That the Japanese tried to run various spy rings on the US West Coast and elsewhere is old news, but how good/bad they were is still largely an untold story. My Dad was cleaning out some old junk and found a photo he dimly remembered winning off a guy in a card game bet in San Francisco in 1945, the guy claimed to have been in military intelligence and said he got this photo off a man who was selling photos of American shipyard activities to a Japanese agent for bags of cash before he was, ummm ... stopped. Look to be an aerial shot of a transport-type ship loading at a pier, I'd guess an APA from all the landing craft on it.

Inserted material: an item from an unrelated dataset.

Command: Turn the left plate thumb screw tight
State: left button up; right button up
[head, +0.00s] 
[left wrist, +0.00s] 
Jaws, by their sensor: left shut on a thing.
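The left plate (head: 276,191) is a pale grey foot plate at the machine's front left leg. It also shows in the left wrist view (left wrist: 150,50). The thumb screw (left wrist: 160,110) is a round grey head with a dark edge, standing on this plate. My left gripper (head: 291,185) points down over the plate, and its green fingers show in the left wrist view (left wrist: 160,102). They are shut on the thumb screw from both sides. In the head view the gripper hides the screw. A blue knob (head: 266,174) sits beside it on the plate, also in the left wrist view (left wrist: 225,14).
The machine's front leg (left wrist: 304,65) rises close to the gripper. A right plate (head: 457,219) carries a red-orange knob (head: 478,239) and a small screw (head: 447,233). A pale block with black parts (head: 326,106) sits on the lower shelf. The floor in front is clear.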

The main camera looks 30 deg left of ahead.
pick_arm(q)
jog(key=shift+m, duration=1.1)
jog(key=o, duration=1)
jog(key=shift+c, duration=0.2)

Thought I'd scan it as a curiosity for those of us with too much time on our hands Big Smile [:D] :

  • Member since
    May 2003
  • From: Greenville, NC
Posted by jtilley on Thursday, September 10, 2009 12:54 PM

Sure looks like a Haskell-class APA - and a real treasue trove of detail for enthusiasts.

On the other hand...there's something about the gun tubs in all those LCVPs...and the wake of the tugboat (or whatever it is) in the lower righthand corner...and the tanks on the railroad cars...and the lack of people in the LCVP that's thundering away under the ship's starboard quarter (whereas people are visible elsewhere)....Am I getting overly-suspicious and cynical in my old age?  Or is some extremely skilled, knowledgeable, and talented ship modeler giving my leg a gentle yank?

Youth, talent, hard work, and enthusiasm are no match for old age and treachery.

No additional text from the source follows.